─── Dataset content ───

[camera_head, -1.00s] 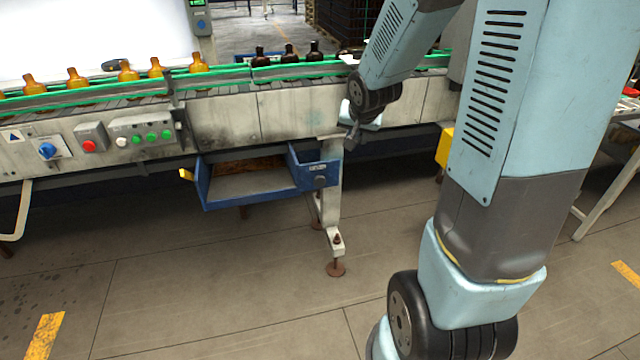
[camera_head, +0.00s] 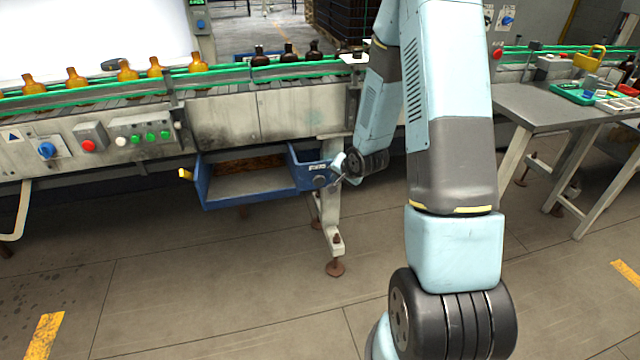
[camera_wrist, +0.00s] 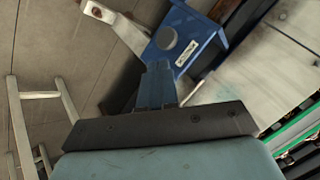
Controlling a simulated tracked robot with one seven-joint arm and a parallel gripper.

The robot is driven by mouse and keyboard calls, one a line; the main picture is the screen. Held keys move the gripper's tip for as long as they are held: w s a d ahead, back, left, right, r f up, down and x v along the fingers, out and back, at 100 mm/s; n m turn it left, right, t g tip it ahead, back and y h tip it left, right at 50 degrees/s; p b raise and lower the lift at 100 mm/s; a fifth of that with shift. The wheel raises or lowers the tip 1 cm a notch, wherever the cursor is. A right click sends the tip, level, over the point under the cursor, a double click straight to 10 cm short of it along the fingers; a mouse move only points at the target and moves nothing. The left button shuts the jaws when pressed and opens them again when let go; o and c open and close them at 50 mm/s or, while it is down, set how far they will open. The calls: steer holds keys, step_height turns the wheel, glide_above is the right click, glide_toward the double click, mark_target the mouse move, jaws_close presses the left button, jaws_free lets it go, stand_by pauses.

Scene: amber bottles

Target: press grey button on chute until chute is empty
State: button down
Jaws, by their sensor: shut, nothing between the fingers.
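The chute is a blue open-fronted tray (camera_head: 210,197) hanging under the conveyor in the head view. Its grey floor looks bare in front; brown material (camera_head: 250,164) shows in the shadow at its back. The round grey button (camera_head: 319,182) is on the chute's right end, below a white label. My gripper (camera_head: 338,172) is shut and empty, just right of the button; I cannot tell whether it touches. In the wrist view the button (camera_wrist: 168,39) shows whole, beyond my shut fingers (camera_wrist: 157,82), with a gap in the picture between them.
Amber bottles (camera_head: 125,71) and several dark bottles stand on the conveyor (camera_head: 225,115) above the chute. Its panel has red, white and green buttons. A support leg (camera_head: 332,215) stands just right of the chute. A grey table (camera_head: 535,105) stands at right. The front floor is clear.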

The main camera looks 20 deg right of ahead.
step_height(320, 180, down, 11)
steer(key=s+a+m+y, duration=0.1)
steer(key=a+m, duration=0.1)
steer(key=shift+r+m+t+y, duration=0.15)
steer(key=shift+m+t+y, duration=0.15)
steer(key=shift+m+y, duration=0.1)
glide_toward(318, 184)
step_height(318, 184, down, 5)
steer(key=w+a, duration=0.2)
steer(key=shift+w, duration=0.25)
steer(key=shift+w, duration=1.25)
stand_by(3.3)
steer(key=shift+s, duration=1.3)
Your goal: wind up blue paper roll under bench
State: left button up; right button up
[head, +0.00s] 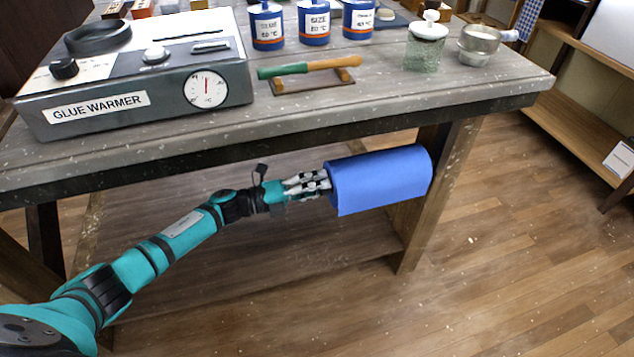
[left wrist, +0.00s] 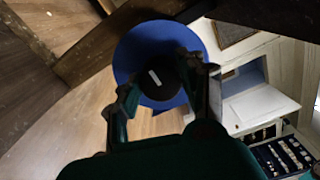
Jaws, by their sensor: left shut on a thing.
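The blue paper roll (head: 382,178) hangs level under the front edge of the bench (head: 300,115), near its right leg. A short edge of paper shows along its lower side. My left gripper (head: 322,184) reaches in from the left and meets the roll's left end. In the left wrist view the roll's round blue end (left wrist: 140,50) faces me. A dark knob (left wrist: 161,78) with a pale mark sits at its centre, and my left gripper (left wrist: 168,75) is shut on it. My right gripper does not show.
The bench's right leg (head: 438,200) stands close to the roll. The floor at right is clear.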

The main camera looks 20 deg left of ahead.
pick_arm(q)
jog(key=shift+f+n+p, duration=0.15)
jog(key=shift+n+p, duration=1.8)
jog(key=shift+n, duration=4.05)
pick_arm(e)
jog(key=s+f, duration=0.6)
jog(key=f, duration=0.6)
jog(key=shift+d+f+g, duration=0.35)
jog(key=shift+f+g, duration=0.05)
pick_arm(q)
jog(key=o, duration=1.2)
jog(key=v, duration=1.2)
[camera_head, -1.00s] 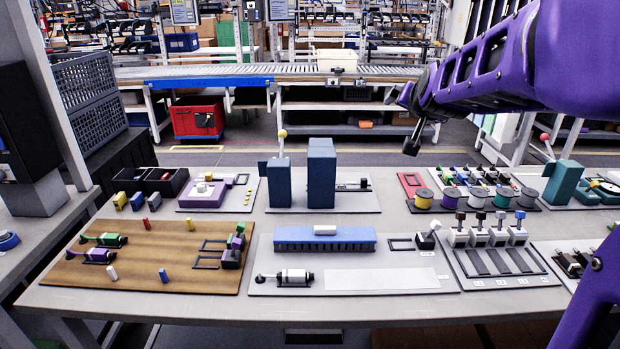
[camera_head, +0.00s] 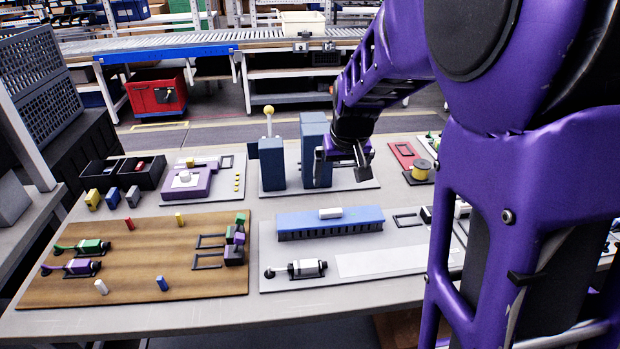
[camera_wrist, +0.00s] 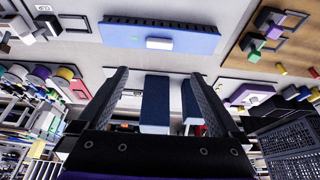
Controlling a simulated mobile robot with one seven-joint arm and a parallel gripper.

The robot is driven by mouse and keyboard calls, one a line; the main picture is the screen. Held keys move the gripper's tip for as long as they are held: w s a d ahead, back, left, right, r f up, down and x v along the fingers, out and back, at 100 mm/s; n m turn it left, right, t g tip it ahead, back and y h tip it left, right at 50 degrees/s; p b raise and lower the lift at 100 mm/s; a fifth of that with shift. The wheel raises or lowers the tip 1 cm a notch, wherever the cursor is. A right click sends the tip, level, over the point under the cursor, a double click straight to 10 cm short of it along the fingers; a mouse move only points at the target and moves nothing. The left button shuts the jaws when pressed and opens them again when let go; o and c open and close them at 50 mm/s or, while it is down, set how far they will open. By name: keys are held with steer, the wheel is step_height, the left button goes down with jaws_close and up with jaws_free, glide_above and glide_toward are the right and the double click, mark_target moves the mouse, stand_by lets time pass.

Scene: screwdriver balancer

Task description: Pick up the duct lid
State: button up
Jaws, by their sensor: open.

───

Exercise brief: Collect the lines of the records that include the string "Scene".

Worked answer:
Scene: amber bottles
Scene: screwdriver balancer

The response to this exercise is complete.